The predictably dismal performance of the healthcare.gov rollout
reminded me today of some other computing revolutions that I was once a
part of. Way back in 1984, my first ship was the Middle East Force
flagship, USS LASALLE. When I reported aboard in March it had a total of
one computer. (We don't know what was in SSES, do we? No. No we don't.) It left the ship and Bahrain on the C5 I
arrived on after a little mishap with some coke and an Operations
Specialist in the Combat Information Center. Six months later it was
returned and locked up. It was pre-JOTS-In-A-Box but I have no idea what
it was used for because it was secret. Right about then, the Chief
Engineer returned from leave with a brand new Commodore 64 computer. The
only real computer on the ship. It didn't contribute much to the war
effort.
There were other significant computing milestones in my navy. Remind me to tell you about them sometime. My next major entanglement with navy computing happened a year after I reported aboard Space and Naval Warfare Systems Command when the Navy and EDS rolled out the Navy Marine Corps Internet. It was an unqualified disaster that took YEARS to resolve. From:
DTIC.
Abstract : In October of 2000, the Navy's leadership entered a
multi-billion dollar IT service contract with a private company to build
and maintain the Navy-Marine Corps Intranet (NMCI). The hope was to
have the new intranet fully operational in just two years, but the
program encountered so many difficulties that, almost six years later,
the initial implementation process is still underway. Aside from the
unexpectedly high number of applications that needed to be migrated to
the new network and the repeated attacks by members of Congress and
other government agencies, by far the largest obstacle to NMCI s success
has been the end users resistance to change. The Navy s leaders
underestimated the significant cultural change brought on by the
implementation of NMCI, and as a result, they were not adequately
prepared to deal with the negative user response. After providing a
historical account on how NMCI was conceived, planned and delivered,
this thesis goes deeper into NMCI s implementation process by recounting
the experiences of those who used NMCI at the site level. Once the
history and site case study are presented, this thesis ties in the theme
of change to show how proper communication can facilitate the success
of future transformation initiatives.
The gory bits are in the thesis which is
here.
What happened is spelled out very well in Mr. Taylor's Thesis. A "good idea" was had at the very top by profoundly important people who directed their minions to find a loophole in the Acquisition Rules that would allow the Navy to do an end-run around ALL of Congress and implement the little SIX BILLION dollar contract without troubling the Congress. That was profoundly stupid.

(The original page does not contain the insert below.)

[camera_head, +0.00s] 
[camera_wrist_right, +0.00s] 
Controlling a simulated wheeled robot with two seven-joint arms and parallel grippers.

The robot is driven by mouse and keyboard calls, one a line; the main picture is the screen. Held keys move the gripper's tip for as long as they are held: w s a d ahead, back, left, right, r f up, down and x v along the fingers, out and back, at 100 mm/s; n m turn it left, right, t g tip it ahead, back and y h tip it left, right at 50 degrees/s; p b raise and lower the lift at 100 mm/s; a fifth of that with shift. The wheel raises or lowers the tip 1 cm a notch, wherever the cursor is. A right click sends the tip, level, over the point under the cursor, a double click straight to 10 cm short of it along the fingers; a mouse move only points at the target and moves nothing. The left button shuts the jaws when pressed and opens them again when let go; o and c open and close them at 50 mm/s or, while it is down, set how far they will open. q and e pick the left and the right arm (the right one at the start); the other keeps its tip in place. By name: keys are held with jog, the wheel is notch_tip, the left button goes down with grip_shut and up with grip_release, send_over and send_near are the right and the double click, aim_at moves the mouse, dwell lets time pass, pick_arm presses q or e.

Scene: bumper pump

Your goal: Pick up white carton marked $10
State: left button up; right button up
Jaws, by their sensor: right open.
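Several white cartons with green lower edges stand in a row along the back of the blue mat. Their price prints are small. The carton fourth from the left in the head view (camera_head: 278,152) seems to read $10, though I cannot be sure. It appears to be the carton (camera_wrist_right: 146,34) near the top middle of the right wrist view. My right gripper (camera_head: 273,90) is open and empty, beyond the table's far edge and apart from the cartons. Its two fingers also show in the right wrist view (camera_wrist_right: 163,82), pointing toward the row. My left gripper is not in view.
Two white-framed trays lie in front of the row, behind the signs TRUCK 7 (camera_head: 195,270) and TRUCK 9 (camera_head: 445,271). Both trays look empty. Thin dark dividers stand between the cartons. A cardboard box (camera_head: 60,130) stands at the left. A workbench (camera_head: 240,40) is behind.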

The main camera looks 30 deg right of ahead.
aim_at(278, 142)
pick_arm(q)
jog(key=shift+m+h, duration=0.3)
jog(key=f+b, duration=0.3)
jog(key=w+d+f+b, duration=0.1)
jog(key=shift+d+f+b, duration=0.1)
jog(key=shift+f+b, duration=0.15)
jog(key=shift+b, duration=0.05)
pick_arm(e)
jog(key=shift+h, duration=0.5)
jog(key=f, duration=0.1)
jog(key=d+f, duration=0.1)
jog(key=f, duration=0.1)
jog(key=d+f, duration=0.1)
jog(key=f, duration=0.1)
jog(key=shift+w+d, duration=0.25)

Then they grossly underestimated just how much the navy relied on computers and applications unheard of within the Beltway.
Then they really screwed up and chose what they called a "disadvantaged" navy facility and the very heartbeat of the Navy's Command, Control, Communications, Computers, Intelligence Surveillance and Reconnaissance (C4ISR) as the first two sites to implement the initial roll out of NMCI. Guess how the people that work at the core of C4ISR felt at being totally excluded and left out of the loop on designing, building and installing the biggest thing in navy computers since POLARIS? And the profoundly important people thought that using them as fodder and unheralded minor guinea pigs in the network catastrophe was a "good idea."
The NMCI took up to an hour to log onto and up to an hour to log off. A lot of the time it didn't log me off and I just turned off the machine. We all did. We started to complain and found ourselves promptly labeled as resistant to change and unwilling to change our ways. It was no use pointing out that our work required access to working computers and the network and if change was necessary couldn't we wait until after EMP took the whole thing down worldwide before we re-adapted to working in the 19th century?
The profoundly important people decided that the time and dollars spent qualifying and approving all the myriad applications that people used to do the work was too burdensome and so they just took an axe to whole swathes of programs. They axed a lot of purely Navy programs. Obviously, they quickly paid through the nose to buy newer better and NMCI compliant software from contractors who got serious friction burns on their palms from rubbing their hands together in glee.
The process was so fiendishly complex (and made even more so in every way by the gracious researchers, scientists, technicians and programmers) at Space and Naval Warfare Systems Center San Diego, that the profoundly important ones decided, after a year or two of open warfare, to permit the SSC people to have an exemption from NMCI and retain their own networks, computers, servers, etc.
When I look back and compare the implementation of NMCI with the
implementation of Obamacare I am surprised by how they both managed every
pie.
"And then Epaminondas was careful how he stepped on those pies!
He stepped - right - in - the - middle - of - every - one."